The answer is one number: how many lines in the data below hold "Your".

#### SUPPLIED INFORMATION:
•••••
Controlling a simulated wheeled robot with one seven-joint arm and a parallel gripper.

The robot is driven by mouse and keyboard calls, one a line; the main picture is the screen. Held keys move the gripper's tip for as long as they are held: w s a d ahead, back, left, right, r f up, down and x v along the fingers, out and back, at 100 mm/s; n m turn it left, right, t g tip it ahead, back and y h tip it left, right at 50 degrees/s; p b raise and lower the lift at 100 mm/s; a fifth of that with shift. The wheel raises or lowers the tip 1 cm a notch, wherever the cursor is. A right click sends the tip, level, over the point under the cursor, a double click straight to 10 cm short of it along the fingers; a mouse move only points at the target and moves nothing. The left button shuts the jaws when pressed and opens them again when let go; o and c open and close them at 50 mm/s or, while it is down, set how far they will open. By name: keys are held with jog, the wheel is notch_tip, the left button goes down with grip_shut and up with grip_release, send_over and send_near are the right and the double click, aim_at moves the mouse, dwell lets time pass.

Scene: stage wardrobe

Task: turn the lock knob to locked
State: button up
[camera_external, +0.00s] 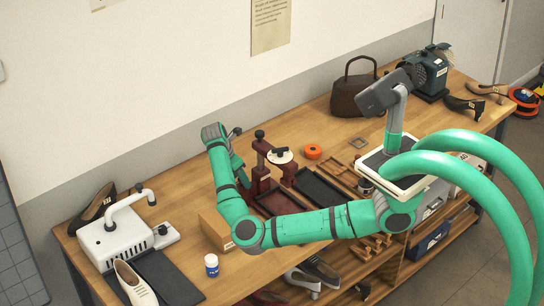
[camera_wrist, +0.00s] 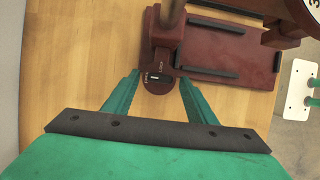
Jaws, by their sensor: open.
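A dark red machine (camera_external: 262,178) stands on the wooden bench, with a black ball-topped post and a white dial (camera_external: 280,155). In the wrist view a dark red base (camera_wrist: 163,40) ends in a rounded tip. A small dark lock knob (camera_wrist: 157,77) with a pale mark sits on that tip, beside small lettering I cannot read. My gripper (camera_wrist: 159,78) is open, its two green fingers on either side of the rounded tip, apart from the knob in the picture. In the external view my gripper (camera_external: 238,165) is beside the machine's left side and partly hidden.
A dark red tray (camera_wrist: 225,50) adjoins the machine on the right. A brown box (camera_external: 215,232) and a white bottle (camera_external: 211,265) are nearer. A white sewing-type machine (camera_external: 115,245) stands left.

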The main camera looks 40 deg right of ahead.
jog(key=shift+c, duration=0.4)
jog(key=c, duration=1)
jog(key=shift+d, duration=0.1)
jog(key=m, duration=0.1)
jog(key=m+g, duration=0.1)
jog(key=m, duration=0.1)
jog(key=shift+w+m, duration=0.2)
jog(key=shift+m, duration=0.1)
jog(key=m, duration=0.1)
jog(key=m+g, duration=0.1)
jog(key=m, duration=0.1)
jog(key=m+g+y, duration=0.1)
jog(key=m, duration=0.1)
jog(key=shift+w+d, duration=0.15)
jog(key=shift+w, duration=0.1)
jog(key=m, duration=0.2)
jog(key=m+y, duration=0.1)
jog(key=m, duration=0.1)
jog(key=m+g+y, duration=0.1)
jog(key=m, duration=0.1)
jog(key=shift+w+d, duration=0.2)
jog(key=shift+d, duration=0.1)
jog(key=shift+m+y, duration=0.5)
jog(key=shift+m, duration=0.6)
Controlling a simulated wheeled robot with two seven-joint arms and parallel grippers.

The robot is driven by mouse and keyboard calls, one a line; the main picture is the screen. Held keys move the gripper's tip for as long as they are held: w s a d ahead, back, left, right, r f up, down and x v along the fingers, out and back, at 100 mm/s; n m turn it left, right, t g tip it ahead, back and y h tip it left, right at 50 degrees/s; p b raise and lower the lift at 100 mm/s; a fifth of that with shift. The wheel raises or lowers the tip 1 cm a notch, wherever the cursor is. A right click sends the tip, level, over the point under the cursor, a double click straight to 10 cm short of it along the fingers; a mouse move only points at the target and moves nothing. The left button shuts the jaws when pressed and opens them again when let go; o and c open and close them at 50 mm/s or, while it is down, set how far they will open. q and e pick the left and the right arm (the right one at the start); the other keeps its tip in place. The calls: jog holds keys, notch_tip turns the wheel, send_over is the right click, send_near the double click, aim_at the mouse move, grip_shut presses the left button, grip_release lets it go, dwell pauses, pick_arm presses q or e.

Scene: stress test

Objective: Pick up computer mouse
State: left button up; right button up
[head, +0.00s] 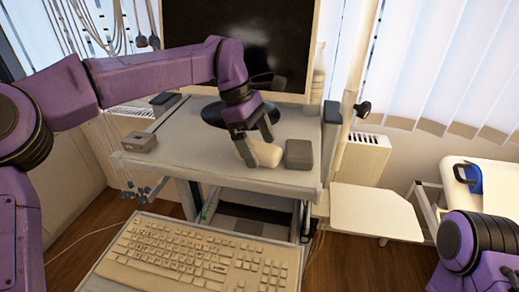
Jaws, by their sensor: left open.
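A pale, rounded object that looks like the computer mouse (265,154) lies on the grey cart top near its front edge. My left gripper (256,146) reaches down from above, open, with its fingers at the mouse. One finger overlaps the mouse's left side in the picture and hides part of it; the other is at its far side. I cannot tell whether the fingers touch it. My right arm shows at the lower right, but its gripper is not in view.
A grey box (299,154) sits close to the right of the mouse. A monitor (240,35) stands behind on a dark round base. A small grey box (140,142) is at the cart's left corner. A keyboard (200,258) lies lower in front. A white side shelf (375,211) is clear.

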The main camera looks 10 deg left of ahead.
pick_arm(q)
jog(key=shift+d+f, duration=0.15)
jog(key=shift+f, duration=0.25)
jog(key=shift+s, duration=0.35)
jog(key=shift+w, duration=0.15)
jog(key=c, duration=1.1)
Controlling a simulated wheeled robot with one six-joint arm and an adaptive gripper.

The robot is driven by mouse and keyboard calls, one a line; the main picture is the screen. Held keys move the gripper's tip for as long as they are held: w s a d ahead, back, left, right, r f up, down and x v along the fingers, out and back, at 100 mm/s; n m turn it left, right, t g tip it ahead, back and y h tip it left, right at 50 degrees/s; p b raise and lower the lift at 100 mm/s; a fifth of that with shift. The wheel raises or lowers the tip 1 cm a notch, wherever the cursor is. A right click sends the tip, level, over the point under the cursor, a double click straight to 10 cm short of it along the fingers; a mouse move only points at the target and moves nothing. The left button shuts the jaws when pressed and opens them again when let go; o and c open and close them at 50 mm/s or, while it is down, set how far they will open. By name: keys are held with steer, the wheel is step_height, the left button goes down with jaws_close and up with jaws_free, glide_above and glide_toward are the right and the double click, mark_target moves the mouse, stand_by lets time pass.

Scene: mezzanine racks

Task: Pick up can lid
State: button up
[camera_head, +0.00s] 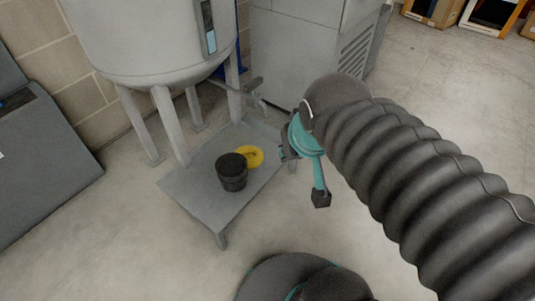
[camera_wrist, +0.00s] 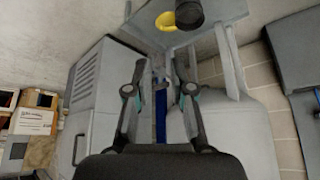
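The can lid looks to be the yellow round piece (camera_head: 250,156) lying on the low grey platform (camera_head: 199,194), behind and to the right of a dark can (camera_head: 232,174). The can partly overlaps it in the head view. In the wrist view the yellow lid (camera_wrist: 165,22) and the dark can (camera_wrist: 189,14) are at the top edge, beyond my fingertips. My gripper (camera_wrist: 159,69) is open, with a gap between its two fingers and nothing held. In the head view my wrist is right of the lid, apart from it, and the fingers are mostly hidden.
A large grey tank (camera_head: 150,35) on legs stands over the back of the platform, with a tap (camera_head: 252,86) sticking out above it. A grey cabinet (camera_head: 305,50) stands behind. A dark grey box (camera_head: 45,165) is at left.

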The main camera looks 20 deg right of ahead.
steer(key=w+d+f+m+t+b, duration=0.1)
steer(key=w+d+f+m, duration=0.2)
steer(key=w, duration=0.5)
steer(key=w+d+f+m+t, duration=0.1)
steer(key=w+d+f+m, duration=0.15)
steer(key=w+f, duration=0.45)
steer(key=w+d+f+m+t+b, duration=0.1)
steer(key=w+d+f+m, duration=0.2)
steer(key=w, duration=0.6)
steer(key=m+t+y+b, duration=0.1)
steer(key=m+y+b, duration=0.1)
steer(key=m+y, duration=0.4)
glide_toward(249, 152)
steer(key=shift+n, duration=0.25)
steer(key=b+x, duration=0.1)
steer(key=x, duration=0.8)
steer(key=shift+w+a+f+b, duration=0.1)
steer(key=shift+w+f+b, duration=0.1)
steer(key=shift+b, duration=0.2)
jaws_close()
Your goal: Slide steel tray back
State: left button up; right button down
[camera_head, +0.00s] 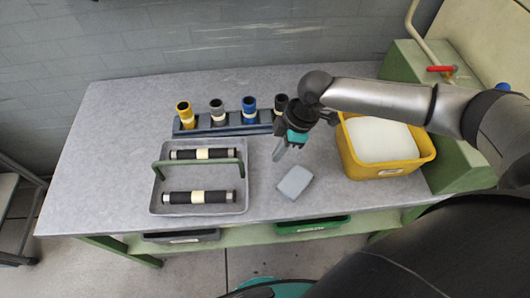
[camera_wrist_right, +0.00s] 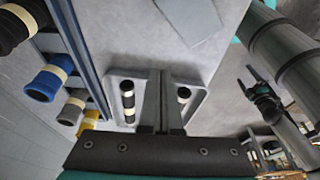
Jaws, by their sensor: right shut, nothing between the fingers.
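A grey tray (camera_head: 243,207) with a green bar handle (camera_head: 165,165) lies on the left half of the table; it looks like the steel tray. It holds two black rollers with cream bands. In the right wrist view the tray (camera_wrist_right: 197,105) shows beyond the fingers, which partly cover it. My right gripper (camera_head: 278,155) is shut and empty, pointing down, to the right of the tray and apart from it in the head view. Its closed fingers also show in the right wrist view (camera_wrist_right: 162,95).
A dark rack (camera_head: 232,129) behind the tray holds yellow, grey, blue and black banded tubes. A grey block (camera_head: 295,182) lies right of the tray. A yellow bin (camera_head: 425,151) with white contents stands at the right. The table (camera_head: 95,170) is clear at the left.

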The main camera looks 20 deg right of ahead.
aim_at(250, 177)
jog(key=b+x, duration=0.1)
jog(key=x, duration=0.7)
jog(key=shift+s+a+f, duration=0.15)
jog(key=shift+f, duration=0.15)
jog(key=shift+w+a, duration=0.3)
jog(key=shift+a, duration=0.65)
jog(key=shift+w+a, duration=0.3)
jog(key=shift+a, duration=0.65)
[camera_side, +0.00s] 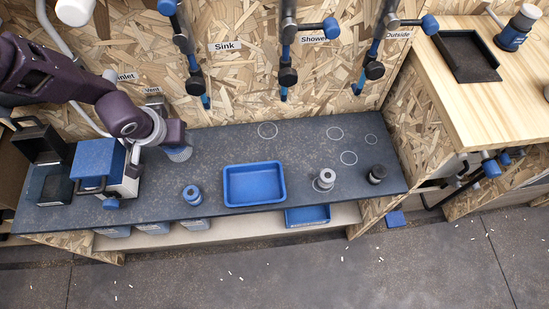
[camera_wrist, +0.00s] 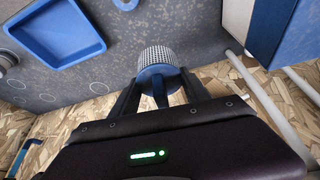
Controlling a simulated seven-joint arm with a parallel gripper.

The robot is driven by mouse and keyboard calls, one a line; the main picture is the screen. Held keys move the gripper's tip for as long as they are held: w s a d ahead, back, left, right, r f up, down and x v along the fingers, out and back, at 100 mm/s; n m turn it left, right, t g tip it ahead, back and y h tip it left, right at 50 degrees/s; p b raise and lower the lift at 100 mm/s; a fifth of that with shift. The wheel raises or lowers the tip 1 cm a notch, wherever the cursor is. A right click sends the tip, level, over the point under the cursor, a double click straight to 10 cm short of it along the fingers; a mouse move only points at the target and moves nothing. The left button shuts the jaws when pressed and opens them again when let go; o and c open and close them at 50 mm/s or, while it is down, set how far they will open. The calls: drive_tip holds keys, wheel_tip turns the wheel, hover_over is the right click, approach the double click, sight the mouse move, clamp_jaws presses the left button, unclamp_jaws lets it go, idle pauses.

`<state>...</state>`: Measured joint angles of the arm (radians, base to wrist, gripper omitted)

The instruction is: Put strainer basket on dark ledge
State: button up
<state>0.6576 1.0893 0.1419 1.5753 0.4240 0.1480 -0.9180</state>
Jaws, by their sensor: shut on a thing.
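The strainer basket (camera_wrist: 157,57) is a grey perforated cup with a blue base and handle. In the wrist view my gripper (camera_wrist: 158,92) is shut on its blue part, with a finger on each side. In the side view the basket (camera_side: 179,153) hangs under my gripper (camera_side: 172,143), partly hidden by it, over the back left of the dark speckled ledge (camera_side: 228,148). I cannot tell whether the basket touches the ledge.
A blue-and-white box unit (camera_side: 98,160) stands close left of my gripper. A blue tray (camera_side: 254,185), a blue fitting (camera_side: 192,195), a grey fitting (camera_side: 325,179) and a black knob (camera_side: 377,174) stand to the right. The ledge between basket and tray is clear.

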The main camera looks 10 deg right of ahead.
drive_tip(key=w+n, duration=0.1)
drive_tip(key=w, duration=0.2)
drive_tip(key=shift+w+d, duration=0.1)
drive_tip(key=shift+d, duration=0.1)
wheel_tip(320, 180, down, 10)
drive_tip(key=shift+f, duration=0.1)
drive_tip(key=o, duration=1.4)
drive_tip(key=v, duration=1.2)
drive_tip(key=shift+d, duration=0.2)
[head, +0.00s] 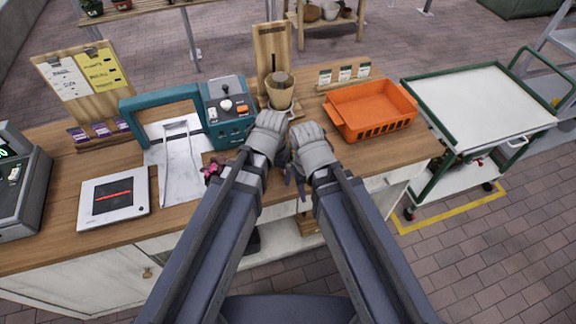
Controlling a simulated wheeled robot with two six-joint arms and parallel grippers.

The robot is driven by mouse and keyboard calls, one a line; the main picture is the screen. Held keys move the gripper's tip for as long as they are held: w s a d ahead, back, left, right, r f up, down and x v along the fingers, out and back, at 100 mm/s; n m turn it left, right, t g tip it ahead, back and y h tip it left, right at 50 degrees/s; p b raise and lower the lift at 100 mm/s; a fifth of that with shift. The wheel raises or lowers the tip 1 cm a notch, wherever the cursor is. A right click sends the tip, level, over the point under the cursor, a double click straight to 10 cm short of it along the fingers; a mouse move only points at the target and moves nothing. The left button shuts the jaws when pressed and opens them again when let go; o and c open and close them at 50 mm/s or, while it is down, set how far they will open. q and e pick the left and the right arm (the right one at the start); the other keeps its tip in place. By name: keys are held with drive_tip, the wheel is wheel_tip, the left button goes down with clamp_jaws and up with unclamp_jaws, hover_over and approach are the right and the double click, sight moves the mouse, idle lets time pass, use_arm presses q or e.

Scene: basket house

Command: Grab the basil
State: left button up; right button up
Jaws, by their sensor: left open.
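I cannot make out a plant that is surely basil. Small potted plants (92,7) stand on a shelf at the top left edge, too small and cut off to identify. My left gripper (272,120) is over the counter's middle, just in front of a tan pot (279,91). It is open, and nothing shows held in it. My right gripper (308,132) is close beside it on the right, and its fingers are mostly hidden by its own wrist. Whatever lies under both grippers is hidden.
The wooden counter (60,215) holds a teal-framed machine (228,112), a flat scale (113,197), a sign board (80,77) and an orange crate (371,108). A green-framed cart (480,105) stands right of the counter. Brick floor (500,250) is open at the lower right.

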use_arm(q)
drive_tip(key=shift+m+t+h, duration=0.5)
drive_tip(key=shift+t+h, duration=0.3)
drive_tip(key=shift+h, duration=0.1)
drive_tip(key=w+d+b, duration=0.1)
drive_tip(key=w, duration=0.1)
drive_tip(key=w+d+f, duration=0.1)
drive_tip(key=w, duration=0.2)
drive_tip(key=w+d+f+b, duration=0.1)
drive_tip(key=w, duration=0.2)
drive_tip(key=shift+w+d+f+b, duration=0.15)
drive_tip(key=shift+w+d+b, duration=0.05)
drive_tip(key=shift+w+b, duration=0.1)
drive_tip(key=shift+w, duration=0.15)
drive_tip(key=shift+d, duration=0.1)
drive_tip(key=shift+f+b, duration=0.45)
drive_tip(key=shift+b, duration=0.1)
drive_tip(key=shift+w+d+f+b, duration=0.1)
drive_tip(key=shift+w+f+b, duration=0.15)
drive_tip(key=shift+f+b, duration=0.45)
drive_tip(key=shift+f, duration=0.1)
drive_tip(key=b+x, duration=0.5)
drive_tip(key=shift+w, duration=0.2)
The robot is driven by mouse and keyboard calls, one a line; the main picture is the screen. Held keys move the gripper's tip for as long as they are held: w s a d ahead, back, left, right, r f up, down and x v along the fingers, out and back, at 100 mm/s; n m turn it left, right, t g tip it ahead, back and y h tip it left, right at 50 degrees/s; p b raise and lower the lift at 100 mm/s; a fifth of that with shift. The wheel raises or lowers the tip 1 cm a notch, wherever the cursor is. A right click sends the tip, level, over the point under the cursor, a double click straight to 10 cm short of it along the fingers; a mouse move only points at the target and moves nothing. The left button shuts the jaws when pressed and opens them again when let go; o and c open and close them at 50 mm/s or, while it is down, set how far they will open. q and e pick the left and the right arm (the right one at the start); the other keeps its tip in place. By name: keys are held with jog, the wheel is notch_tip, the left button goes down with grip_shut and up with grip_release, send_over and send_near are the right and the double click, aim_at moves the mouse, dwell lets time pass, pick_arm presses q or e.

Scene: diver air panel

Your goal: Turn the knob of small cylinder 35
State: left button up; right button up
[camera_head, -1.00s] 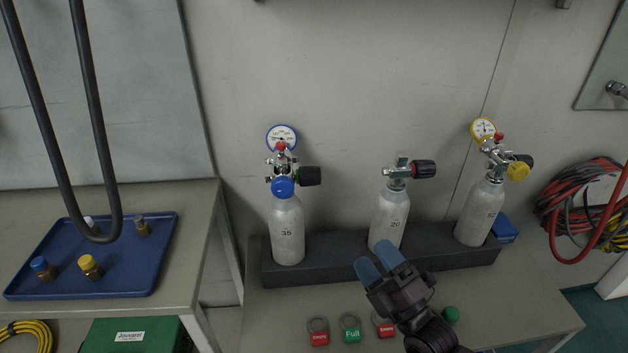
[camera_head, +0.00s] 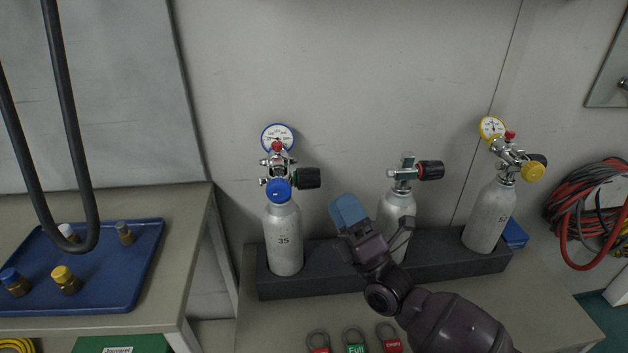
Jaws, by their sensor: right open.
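Small cylinder 35 (camera_head: 283,243) stands upright at the left end of the dark rack, its number facing me. Its valve carries a black knob (camera_head: 308,178) pointing right, a blue cap (camera_head: 279,190) in front and a blue-rimmed gauge (camera_head: 278,138) on top. My right gripper (camera_head: 347,212) has blue fingertips and is open and empty. It is in the air to the right of cylinder 35, below and right of the black knob, apart from it. It covers part of the middle cylinder (camera_head: 397,207). My left gripper is not in view.
The dark rack (camera_head: 330,283) also holds a right cylinder (camera_head: 489,215) with a yellow gauge. Tags (camera_head: 355,346) lie at the table front. A blue tray (camera_head: 100,290) with fittings is on the left table. A black hose (camera_head: 70,130) hangs at left. Coiled hoses (camera_head: 590,205) hang at right.

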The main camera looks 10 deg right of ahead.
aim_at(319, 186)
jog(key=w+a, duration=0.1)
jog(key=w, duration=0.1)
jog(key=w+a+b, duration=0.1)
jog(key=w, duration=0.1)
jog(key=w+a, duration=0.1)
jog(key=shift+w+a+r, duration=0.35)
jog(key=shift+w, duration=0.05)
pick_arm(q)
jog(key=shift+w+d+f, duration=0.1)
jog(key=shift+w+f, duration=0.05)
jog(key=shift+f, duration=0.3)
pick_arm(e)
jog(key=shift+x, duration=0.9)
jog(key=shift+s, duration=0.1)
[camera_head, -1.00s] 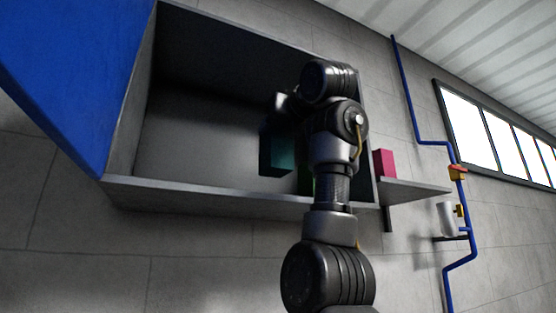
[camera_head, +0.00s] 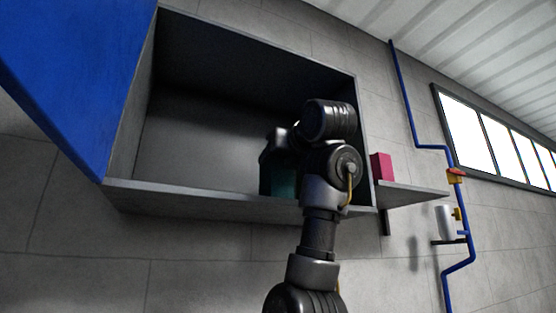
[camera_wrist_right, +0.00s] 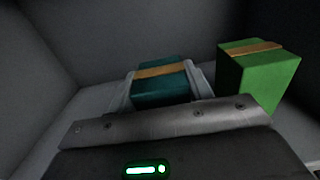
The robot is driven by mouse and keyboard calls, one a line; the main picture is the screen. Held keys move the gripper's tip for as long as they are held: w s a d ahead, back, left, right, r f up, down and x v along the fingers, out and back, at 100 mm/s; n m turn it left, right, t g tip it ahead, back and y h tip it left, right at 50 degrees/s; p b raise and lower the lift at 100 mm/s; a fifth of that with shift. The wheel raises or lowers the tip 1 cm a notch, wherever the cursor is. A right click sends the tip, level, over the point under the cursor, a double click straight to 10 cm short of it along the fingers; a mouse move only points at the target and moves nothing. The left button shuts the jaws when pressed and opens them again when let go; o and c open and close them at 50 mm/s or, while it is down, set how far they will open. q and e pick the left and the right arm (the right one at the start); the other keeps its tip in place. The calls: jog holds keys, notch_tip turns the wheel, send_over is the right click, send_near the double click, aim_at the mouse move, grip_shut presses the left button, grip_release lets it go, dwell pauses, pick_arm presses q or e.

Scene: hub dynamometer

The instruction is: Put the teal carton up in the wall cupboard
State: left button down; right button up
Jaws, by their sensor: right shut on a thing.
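The teal carton (camera_head: 279,176) is inside the open wall cupboard (camera_head: 165,190), low and right of its middle, just above or on the cupboard floor; I cannot tell which. My right gripper (camera_wrist_right: 161,86) is shut on the teal carton, which shows an orange band on top in the right wrist view (camera_wrist_right: 160,72). In the head view my right arm hides the gripper's fingers and part of the carton. The cupboard's blue door (camera_head: 75,75) stands open at the left. My left gripper is not in view.
A green carton (camera_wrist_right: 258,75) with an orange band stands right of the teal one in the wrist view. A pink box (camera_head: 381,167) sits on a shelf (camera_head: 415,192) right of the cupboard. The cupboard's left half is empty. A blue pipe (camera_head: 411,100) runs along the wall.

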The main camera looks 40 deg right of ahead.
•••••
#### SOLUTION TO THE EXERCISE:
2